Records from a dataset:
+++++

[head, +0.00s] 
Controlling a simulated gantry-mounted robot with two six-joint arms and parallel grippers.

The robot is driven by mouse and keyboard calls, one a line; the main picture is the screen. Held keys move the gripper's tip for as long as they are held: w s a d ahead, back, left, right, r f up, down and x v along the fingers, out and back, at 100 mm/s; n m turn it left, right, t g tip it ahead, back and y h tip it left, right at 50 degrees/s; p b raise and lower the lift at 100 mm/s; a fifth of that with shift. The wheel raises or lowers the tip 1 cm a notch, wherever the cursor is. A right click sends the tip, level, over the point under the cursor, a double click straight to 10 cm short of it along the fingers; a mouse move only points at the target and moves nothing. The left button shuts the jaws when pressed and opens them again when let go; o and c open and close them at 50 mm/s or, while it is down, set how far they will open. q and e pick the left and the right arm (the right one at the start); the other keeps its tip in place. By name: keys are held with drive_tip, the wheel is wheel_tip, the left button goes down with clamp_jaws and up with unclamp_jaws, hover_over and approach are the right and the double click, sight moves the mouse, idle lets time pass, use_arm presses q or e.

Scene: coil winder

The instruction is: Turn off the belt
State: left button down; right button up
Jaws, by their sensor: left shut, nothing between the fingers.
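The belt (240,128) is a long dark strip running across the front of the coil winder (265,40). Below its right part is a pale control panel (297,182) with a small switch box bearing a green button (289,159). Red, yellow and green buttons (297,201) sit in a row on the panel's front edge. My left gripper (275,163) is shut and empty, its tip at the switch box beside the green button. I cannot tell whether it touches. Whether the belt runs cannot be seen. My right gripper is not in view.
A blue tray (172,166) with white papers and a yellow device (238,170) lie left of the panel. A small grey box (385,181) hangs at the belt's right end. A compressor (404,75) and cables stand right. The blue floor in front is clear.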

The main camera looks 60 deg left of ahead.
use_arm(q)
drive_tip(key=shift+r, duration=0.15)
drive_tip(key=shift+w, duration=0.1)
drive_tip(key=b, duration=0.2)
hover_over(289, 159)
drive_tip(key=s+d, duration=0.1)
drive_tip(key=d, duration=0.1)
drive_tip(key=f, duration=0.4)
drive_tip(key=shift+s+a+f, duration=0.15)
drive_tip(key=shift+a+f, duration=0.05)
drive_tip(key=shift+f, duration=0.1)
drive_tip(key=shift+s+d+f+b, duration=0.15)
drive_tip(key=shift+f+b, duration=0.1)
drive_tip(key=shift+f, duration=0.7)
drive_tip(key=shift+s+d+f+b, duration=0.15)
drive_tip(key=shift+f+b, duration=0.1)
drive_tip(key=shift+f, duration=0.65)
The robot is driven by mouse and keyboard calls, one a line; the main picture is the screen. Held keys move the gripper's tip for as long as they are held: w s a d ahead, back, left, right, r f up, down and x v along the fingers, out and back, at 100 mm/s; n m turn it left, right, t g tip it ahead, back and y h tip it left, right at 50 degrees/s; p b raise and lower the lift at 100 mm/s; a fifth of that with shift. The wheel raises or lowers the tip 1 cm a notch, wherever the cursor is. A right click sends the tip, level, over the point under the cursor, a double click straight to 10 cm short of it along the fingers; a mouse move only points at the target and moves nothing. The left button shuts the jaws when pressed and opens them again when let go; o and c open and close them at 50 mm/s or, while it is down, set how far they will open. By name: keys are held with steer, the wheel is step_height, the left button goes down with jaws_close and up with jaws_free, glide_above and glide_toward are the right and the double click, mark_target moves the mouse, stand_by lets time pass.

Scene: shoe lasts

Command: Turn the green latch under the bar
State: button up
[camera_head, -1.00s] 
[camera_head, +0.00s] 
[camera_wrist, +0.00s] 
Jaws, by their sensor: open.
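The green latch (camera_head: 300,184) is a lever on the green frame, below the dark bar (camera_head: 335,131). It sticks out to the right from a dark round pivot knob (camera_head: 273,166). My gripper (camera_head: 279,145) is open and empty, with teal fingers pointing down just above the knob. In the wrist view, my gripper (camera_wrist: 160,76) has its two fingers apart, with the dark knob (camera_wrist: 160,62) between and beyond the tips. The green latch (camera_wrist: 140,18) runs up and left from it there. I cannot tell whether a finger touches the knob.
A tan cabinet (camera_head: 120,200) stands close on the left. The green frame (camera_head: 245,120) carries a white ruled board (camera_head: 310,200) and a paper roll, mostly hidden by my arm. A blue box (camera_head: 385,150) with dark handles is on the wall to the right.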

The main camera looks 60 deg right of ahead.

+++++

# TASK REQUIREMENTS:
Extract, word for word, the line containing "Command: Turn the green latch under the bar", the line containing "[camera_wrist, +0.00s]", and every line between them.

# EXERCISE OUTPUT:
Command: Turn the green latch under the bar
State: button up
[camera_head, -1.00s] 
[camera_head, +0.00s] 
[camera_wrist, +0.00s] 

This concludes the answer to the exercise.